In the rotunda of City Hall, Monk confers with Stottlemeyer in an excited whisper: he's not sure Mayor Nicholson is "the guy," but he was definitely in Cusack's office the night he died. Unfortunately, they happen to be standing in the famous "Whispering Spot" which transmits their voices directly across the rotunda to a group of reporters.
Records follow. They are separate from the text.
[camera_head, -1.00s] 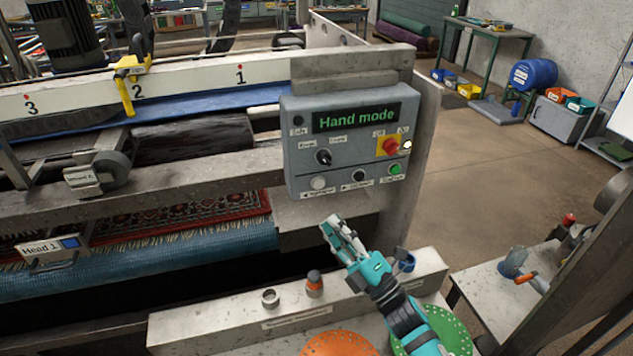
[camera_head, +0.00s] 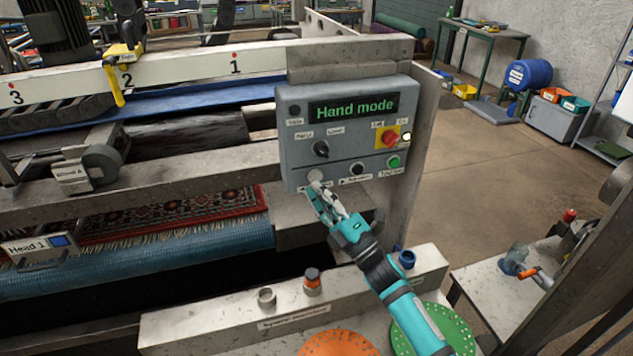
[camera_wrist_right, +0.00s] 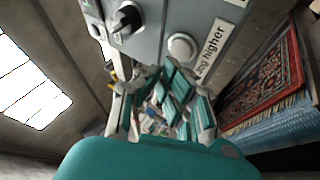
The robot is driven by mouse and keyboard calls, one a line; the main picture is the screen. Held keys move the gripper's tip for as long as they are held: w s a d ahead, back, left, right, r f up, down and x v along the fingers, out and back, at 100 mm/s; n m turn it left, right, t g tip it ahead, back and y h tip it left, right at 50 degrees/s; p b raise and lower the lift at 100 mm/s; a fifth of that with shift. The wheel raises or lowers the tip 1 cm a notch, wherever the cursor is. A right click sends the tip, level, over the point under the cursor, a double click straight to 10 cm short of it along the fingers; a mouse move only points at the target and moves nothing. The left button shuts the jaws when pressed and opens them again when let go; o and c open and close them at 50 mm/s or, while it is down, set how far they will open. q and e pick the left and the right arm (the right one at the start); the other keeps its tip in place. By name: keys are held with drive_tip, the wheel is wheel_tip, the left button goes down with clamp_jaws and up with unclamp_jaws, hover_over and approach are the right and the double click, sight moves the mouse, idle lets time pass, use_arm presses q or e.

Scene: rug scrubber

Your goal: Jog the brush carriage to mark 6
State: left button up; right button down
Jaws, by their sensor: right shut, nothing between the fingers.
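The grey control box (camera_head: 345,140) has a screen (camera_head: 352,108) reading "Hand mode". At its lower left is a white button (camera_head: 315,176), labelled "Jog higher" in the right wrist view (camera_wrist_right: 182,47). My right gripper (camera_head: 318,198) is shut and empty, its fingertips just below this button; I cannot tell whether they touch it. The button to its right (camera_head: 357,169) is dark, with a green one (camera_head: 394,162) beyond. A yellow pointer (camera_head: 113,80) hangs over the white scale beam (camera_head: 185,73), at mark 2. Marks 1 and 3 also show; mark 6 is out of view. My left gripper is not in view.
A red stop knob (camera_head: 389,139) and a black selector (camera_head: 320,149) sit on the box. Below is a ledge (camera_head: 215,325) with an orange-capped part (camera_head: 312,282) and a blue ring (camera_head: 407,259). A patterned rug (camera_head: 170,215) lies under the beams at left.

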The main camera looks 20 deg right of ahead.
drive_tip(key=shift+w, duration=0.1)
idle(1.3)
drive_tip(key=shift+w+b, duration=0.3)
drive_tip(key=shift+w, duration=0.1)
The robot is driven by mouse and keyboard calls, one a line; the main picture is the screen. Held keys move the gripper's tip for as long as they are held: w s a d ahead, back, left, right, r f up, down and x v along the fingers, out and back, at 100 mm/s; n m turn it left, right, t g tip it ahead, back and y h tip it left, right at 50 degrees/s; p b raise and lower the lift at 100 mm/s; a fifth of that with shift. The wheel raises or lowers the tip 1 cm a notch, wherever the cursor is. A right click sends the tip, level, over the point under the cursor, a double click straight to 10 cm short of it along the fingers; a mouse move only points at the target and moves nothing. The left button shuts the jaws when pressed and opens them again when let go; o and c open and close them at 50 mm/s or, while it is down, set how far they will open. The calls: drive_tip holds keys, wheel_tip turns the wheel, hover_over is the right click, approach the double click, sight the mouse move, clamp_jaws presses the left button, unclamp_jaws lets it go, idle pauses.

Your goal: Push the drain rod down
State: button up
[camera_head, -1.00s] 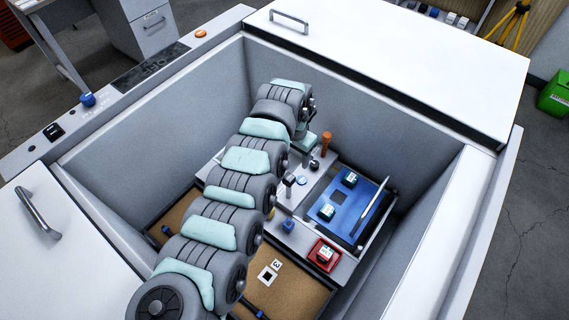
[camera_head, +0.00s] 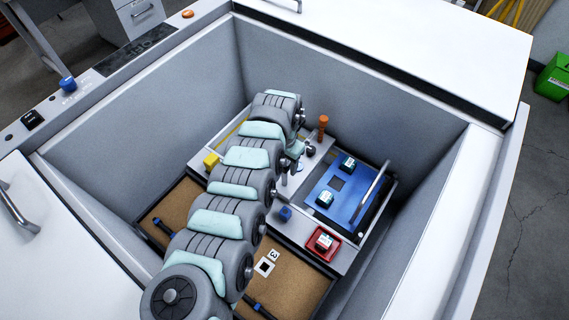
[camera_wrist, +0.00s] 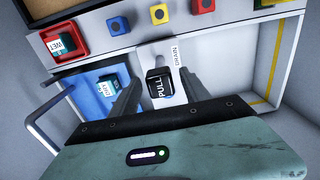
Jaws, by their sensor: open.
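The drain rod shows in the wrist view as a black square knob marked PULL (camera_wrist: 158,83), beside a white DRAIN label (camera_wrist: 177,53). My gripper (camera_wrist: 158,92) is open, with one dark finger on each side of the knob. I cannot tell whether either finger touches it. In the head view my own arm covers most of the gripper and the knob.
A blue tray (camera_wrist: 92,76) with vials and a bar handle (camera_wrist: 42,112) stands beside the knob. Red (camera_wrist: 203,5), yellow (camera_wrist: 158,14) and blue (camera_wrist: 119,25) blocks line one edge. A red holder (camera_head: 323,243) and orange-topped post (camera_head: 323,123) stand nearby. Grey walls enclose the area.

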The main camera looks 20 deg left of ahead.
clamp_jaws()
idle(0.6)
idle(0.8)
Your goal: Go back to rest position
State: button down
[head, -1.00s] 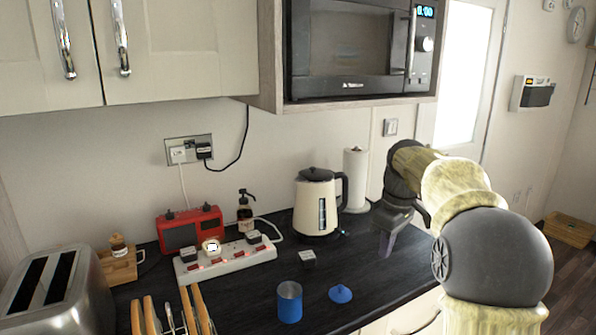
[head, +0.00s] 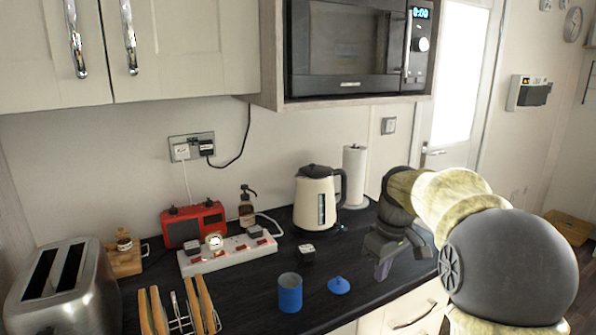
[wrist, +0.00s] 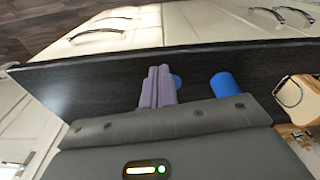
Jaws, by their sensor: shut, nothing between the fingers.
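My gripper (head: 383,268) is at the right end of the dark worktop in the head view, its fingers pointing down, with nothing held. In the wrist view its two purple-grey fingers (wrist: 157,86) are together. A blue cylindrical container (head: 289,293) stands to the left of my gripper, apart from it, and it also shows in the wrist view (wrist: 228,84). A blue lid (head: 339,285) lies on the worktop between them. In the wrist view the lid (wrist: 177,81) is partly hidden behind the fingers.
On the worktop (head: 255,306) are a cream kettle (head: 316,203), a paper towel roll (head: 354,178), a power strip (head: 229,254), a red radio (head: 194,224), a toaster (head: 62,290) and a small dark cube (head: 307,254). A microwave (head: 347,45) hangs above.

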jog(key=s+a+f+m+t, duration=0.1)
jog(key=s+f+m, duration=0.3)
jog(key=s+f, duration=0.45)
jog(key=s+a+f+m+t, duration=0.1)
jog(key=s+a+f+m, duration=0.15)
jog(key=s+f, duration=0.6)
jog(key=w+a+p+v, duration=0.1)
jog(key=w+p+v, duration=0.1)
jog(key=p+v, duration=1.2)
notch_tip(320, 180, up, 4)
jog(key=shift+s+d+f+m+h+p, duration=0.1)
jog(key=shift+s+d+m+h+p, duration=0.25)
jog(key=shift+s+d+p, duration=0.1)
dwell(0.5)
The strike worsens as the Mayor is now labeled the primary suspect in Cusack's death. Monk examines the crime scene again, and realizes what happened:

Here's What Happened

In an attempt to end the strike, Mayor Nicholson entered Cusack's office and shot him in the head, then placed the gun in his right hand. But seeing photos of Cusack on the wall, he realized that Cusack was left-handed, so he had to improvise. He ran to a local drugstore and brought a wrist bandage, then returned to the office and wrapped Cusack's left hand, making it seem like Cusack was forced to use his right hand to shoot himself. When he left the office for the second time, he left his umbrella behind.
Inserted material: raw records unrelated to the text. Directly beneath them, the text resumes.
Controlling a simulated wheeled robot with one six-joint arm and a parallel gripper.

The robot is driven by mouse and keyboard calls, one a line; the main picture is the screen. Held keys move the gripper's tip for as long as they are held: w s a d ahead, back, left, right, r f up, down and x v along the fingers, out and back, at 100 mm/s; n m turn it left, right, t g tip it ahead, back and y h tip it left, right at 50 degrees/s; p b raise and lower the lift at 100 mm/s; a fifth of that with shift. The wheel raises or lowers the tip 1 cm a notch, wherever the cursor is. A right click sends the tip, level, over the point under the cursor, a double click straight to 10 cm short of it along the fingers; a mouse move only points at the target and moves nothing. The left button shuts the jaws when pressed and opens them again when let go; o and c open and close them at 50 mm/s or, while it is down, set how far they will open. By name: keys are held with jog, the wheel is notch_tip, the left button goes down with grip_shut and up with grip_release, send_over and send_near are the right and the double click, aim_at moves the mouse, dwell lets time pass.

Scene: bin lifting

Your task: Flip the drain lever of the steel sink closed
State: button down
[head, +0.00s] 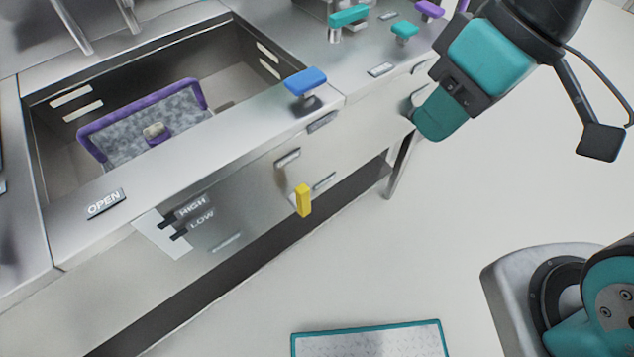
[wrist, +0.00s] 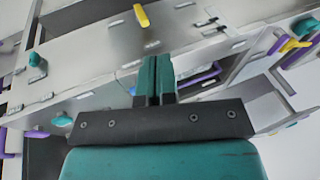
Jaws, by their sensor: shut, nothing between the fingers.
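The steel sink (head: 235,120) is an open rectangular basin set in a steel counter, at the left in the head view. A yellow lever (head: 303,200) stands out from its front panel, pointing roughly up and down; a yellow lever (wrist: 141,15) also shows at the top of the wrist view. A blue lever (head: 305,80) sits on the rim. I cannot tell from labels which one works the drain. My gripper (head: 430,125) is shut and empty, to the right of both levers and apart from them. Its teal fingers (wrist: 156,72) are together in the wrist view.
A purple-rimmed basket (head: 140,120) is inside the basin. OPEN (head: 105,203) and HIGH/LOW (head: 190,215) labels mark the sink. Teal handles (head: 348,17) stand on the counter behind. A teal-edged mat (head: 370,342) lies on the floor.

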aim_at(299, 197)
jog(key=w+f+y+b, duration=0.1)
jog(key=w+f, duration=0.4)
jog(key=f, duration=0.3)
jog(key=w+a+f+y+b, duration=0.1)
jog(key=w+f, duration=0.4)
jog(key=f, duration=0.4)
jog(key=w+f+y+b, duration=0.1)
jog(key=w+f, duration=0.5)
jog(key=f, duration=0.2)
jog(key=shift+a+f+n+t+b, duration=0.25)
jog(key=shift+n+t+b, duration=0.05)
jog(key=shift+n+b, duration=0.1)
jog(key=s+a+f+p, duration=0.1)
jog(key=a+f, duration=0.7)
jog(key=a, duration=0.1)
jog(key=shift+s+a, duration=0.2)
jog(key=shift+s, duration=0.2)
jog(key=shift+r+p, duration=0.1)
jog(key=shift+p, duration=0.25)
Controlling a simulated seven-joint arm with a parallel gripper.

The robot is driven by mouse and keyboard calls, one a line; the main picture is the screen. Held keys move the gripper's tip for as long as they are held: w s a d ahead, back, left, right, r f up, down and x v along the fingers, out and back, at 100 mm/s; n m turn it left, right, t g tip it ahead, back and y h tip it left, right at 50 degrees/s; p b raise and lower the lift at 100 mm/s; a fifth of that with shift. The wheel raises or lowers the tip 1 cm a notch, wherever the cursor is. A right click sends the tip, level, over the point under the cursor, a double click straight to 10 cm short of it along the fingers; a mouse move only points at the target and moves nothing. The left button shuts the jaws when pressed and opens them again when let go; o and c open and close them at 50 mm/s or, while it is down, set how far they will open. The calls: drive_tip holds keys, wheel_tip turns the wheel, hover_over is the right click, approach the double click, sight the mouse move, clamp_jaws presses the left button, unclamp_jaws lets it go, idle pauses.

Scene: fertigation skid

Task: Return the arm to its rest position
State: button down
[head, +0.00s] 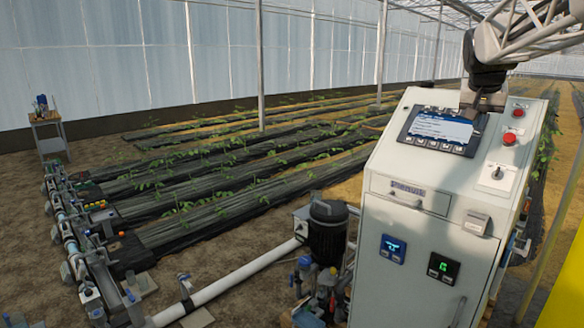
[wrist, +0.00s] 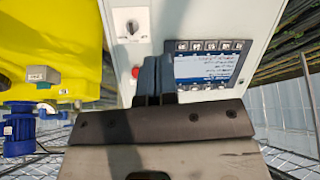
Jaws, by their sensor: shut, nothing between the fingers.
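My arm reaches in from the top right of the head view. My gripper (head: 478,104) points down in front of the sloped top panel of the white control cabinet (head: 400,235), close by the right edge of the display screen (head: 440,128). In the wrist view the two dark fingers of my gripper (wrist: 154,62) lie side by side, shut and empty, beside the display screen (wrist: 207,67). I cannot tell whether the fingertips touch the panel.
A red button (head: 509,139) and a rotary switch (head: 497,173) sit right of the screen. A dark pump (head: 327,232) stands left of the cabinet. A yellow tank (wrist: 50,50) is at the left of the wrist view. Planted rows (head: 240,170) lie beyond.

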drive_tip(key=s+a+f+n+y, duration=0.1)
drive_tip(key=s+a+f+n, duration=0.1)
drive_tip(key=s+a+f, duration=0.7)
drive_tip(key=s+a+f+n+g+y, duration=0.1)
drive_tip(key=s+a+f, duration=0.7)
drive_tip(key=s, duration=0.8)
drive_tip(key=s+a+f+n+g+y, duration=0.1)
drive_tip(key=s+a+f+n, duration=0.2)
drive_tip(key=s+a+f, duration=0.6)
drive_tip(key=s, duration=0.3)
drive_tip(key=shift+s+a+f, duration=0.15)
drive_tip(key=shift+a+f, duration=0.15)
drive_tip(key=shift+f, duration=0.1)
But when Monk follows the trail to the drugstore, the clerk who was on duty shows them the receipt, which the customer left behind, and is 100% sure that, whoever the man was who bought the wrist bandage, he was not the Mayor of San Francisco. The mayor is innocent, and, for the first time, Monk is wrong!

The disorder and smell from the mounting piles of garbage are having an increasingly bad effect on Monk's rationality, not to mention his crime-solving abilities. In fact, Dr. Kroger has discovered that Monk is disposing of his garbage by mailing large boxes of it to him. The next morning, Natalie calls Stottlemeyer and Disher in a panic, to show them Monk, who has commandeered a garbage truck and is attempting to clean up San Francisco single-handedly. When Natalie reminds him that he has a case to solve, Monk gives a maniacal laugh and says he already has. It all came together, he explains, after he saw a flyer for an upcoming Alice Cooper concert, showing Alice sitting in a wing chair similar to the one Cusack was found in!

Here's What Happened

Alice Cooper, like all rock stars, is an avid collector of antique wing chairs, and was consumed with jealous rage after reading about Cusack's, so he broke into Cusack's office, beat Cusack up, and shot him to death - unfortunately, he put a bullet hole through the chair, which is why he didn't take it.
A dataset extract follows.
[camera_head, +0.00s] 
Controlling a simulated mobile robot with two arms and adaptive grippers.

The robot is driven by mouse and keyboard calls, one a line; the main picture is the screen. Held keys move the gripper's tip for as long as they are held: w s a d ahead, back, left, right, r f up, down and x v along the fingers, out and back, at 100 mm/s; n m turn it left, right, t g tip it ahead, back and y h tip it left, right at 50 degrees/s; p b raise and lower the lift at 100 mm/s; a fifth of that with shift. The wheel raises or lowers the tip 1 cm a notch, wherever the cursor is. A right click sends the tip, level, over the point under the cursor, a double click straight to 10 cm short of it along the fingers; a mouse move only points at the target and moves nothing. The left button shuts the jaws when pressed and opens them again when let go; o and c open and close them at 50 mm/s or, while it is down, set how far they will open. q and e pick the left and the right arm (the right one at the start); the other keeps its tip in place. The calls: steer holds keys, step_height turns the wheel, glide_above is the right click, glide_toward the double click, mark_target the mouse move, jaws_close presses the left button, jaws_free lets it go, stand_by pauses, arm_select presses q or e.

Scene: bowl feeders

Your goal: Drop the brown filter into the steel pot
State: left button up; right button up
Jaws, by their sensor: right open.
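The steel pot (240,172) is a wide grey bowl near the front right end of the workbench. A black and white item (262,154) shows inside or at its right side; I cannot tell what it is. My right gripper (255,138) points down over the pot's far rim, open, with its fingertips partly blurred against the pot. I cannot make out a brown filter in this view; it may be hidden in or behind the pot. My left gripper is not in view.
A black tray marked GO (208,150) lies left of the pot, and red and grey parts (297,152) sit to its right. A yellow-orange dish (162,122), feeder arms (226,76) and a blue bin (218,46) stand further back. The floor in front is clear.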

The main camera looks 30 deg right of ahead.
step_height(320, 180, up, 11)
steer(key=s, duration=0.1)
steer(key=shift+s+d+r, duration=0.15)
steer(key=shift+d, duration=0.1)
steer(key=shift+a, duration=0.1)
As Monk throws the switch on the truck's compactor, the compartment overflows and buries Monk in bags of garbage, sending him completely around the bend.

Exasperated, Stottlemeyer takes Monk to a "clean room," in a computer factory: hermetically sealed, soundproofed, and 100% dust and germ free. Monk's head clears, and within a few seconds, he solves the case.

Here's What Really Happened

Monk in a clean room

Monk about to solve the case in the clean room.

Now with his head clear, Monk suddenly remembers a clue he missed: according to the receipt from the drugstore, the man who purchased the wrist bandage to put on Cusack's arm also bought a few other purchases, including some bottled water and a pack of Belgian Gold cigarettes. Monk then remembers that Ron Neely, the union's accountant, was smoking a pack of cigarettes with the label "Belgian Gold" while they were at the crime scene. Neely makes more sense as a suspect than either the Mayor or Alice Cooper. Remembering the things Neely said in his statement, they realize that Neely was skimming money from the union's pension fund. When the union went on strike, he knew he was going to get caught because the books were going to be audited as part of the negotiations. To avoid being caught, Neely had to kill Cusack and blame him for the money.

Borrowing from Monk's earlier theory, Neely shot Cusack dead and made it look like a suicide. Midway through staging the scene, he realized that he had put the revolver in the wrong hand, forcing him to make an emergency trip to the drugstore to buy a wrist bandage. But Stottlemeyer points out that this doesn't explain why he grabbed the mayor's umbrella. Monk hence borrows from his original theory to explain: the mayor had visited Cusack's office a few hours before the shooting (that being confirmed by the matching scuff marks and the cashews). They were in a secret meeting and trying to find a way to settle the strike. This was an unofficial communication, since officially, as far as the public was to know, the city and the sanitation union were not talking. He forgot his umbrella when he left. The mayor could never admit that he was in Cusack's office because it would have been political suicide, and ruined his career.

Neely is arrested, the strike ends, and Monk is the union's new hero, having solved Jimmy Cusack's murder, ended the strike, and saved their pension fund from Nealy's skimming. They return to work, ending one of the worst crises Monk has ever had to endure.

Major Events

  • San Fransisco has a huge garbage strike which slowly drives Monk a little crazy.
  • The mayor of San Fransisco becomes a suspect in the murder of the sanitation department's union leader.
  • Monk manages to solve the murder, becoming the union's hero.